December 20th, 2006 by Marcelo Rodriguez

There is no such thing as the perfect mobile phone — and there probably never will be for two reasons.

First, as in all else, what is right for one may not be — and in the cell phone world, probably isn’t — right for another. Second, trying to balance functionality and portability necessitates ideal-busting compromise on the part of mobile phone manufacturers.

I’ll list my off-the-cufff requirements for the cell phone I want to carry permanently, and you’ll see both these limiting reasons come to play:

  • GSM and not locked to a single provider;
  • Bluetooth, WiFi, 3G, USB connectivity;
  • Full QWERTY keyboard;
  • Small and light so that the right front pocket of my Levis survive six months;
  • A camera that takes real pictures without the grain (this, of course, is a must for parents of small, and therefore unpredictably photogenic, children);
  • Full cross-platform syncing capability;
  • A full SIP stack that allows VoIP calling over wireless networks.

This phone does not — and never will — exist.

But Nokia is coming close — very close.

I’ve been alternating between two of the ceaselessly innovating Finnish company’s new-generation mobile phone products lately: the E61, which is unfortunately not widely available in North America due to mobile service carrier shortsightedness, and the more recently released (and more readily available) N80 Internet Edition (or N80i, which is different from the N80 that has been available but includes no VoIP support).

Between the two, you have something close to cell phone nirvana. Each individually — though at the top-of-the-mobile-heap — comes up a bit short.

I’ve gone through about a dozen phones in the past three years. Almost all of them are Nokia, in no small measure because my friend Dameon Welch-Abernathy, who works for the company and is an enthusiastic (and knowledgeable) fanboy for the Helsinki home team products, manages to convince me each time I am looking to change.

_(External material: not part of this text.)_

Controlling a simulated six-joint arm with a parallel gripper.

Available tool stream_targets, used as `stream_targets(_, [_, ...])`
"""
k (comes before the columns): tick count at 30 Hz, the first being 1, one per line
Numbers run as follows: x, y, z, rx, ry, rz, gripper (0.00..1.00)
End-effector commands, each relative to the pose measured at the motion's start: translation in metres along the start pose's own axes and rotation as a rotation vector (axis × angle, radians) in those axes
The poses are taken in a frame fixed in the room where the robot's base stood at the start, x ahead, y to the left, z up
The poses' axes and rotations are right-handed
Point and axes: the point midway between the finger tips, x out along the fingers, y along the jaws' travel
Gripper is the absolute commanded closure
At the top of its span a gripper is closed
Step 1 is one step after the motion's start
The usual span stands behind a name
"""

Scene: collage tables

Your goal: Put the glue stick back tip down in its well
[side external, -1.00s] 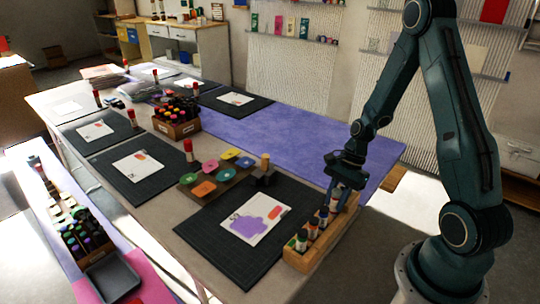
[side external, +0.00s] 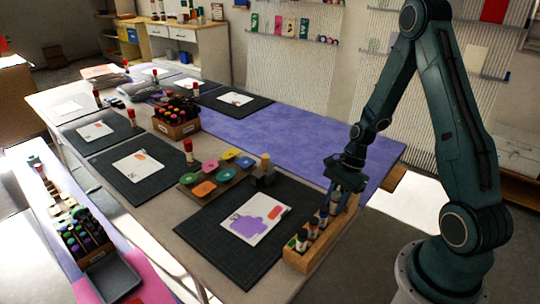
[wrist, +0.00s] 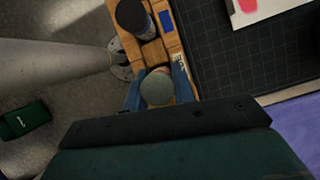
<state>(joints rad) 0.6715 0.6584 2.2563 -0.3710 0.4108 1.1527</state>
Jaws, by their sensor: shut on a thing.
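My gripper (side external: 342,190) is at the far end of the wooden rack (side external: 297,263), low over it. In the wrist view its blue fingers (wrist: 157,92) are closed around an upright round thing with a grey-green top (wrist: 157,86), which looks like the glue stick. I see it from above, over the rack (wrist: 152,52). Its lower end is hidden, so I cannot tell which way its tip points or how deep it sits in a well.
Several capped sticks stand in the rack's nearer wells; one dark-capped stick (wrist: 133,16) is close to my gripper. A dark cutting mat (side external: 198,232) with a printed card (side external: 256,222) lies left of the rack. A paint-pot tray (side external: 190,189) stands farther back.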

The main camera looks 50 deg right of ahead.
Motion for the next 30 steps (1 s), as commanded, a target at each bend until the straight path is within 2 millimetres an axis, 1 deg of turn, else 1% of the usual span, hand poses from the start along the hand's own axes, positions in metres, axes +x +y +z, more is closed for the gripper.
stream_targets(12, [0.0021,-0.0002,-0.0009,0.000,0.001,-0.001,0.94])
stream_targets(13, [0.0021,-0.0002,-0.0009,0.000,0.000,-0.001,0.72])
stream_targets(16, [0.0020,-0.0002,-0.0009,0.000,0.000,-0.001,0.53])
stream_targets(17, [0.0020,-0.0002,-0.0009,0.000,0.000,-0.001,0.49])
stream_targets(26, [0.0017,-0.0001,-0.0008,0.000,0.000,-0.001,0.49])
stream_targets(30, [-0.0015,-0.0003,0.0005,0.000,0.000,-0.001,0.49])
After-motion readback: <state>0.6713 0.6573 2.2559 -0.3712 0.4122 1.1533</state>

Of all of them, the E61 and N80 are the best.

I’ve been carrying the E61 around with me since September. It looks just like the E62 offered by Cingular in the U.S., but, unlike Cingular’s brain-dead model, comes with full WiFi and SIP capability built in. The mobile phone industry has been predicting the release of a so-called “Blackberry-killer” for years, and the E61 could be it. It’s sleek, powerful, includes a great keyboard for small thumbs like mine, and, unlike any of RIM’s offerings, includes a SIP stack and is actually relatively dependable as a cell phone (Blackberry’s abysmal cell phone killed the deal for me).

Nokia N61

Nokia N61

I used the E61 constantly. I have made and received hundreds of calls through various VoIP channels. including the outstanding Truphone service, and Voxilla’s Communigate Pro and Asterisk telephone servers (relatively easy to set up by consulting Martin Dindos’ excellent “how-to”). For email and instant messaging, there is no better mobile than the E61 on the market.

But . . .

The E61 is just a bit too big in my pocket. It’s WiFi range comes up short, too often losing SIP registration (not unlike an on-the-road dead-spot over a cell). The phone has no camera (a feature that, just a couple of years ago, seemed superfluous but has nearly become as indispensable as an ATM card). As a Mac user, the device’s shortcomings in OSX connectivity (no SMS access, for example) are bothersome. And, even more annoying, the phone’s left-side voice recording buttons become engaged at even the slightest pressure, leaving my phone with dozens of recordings “requested” by the fabric of my pants’ pocket.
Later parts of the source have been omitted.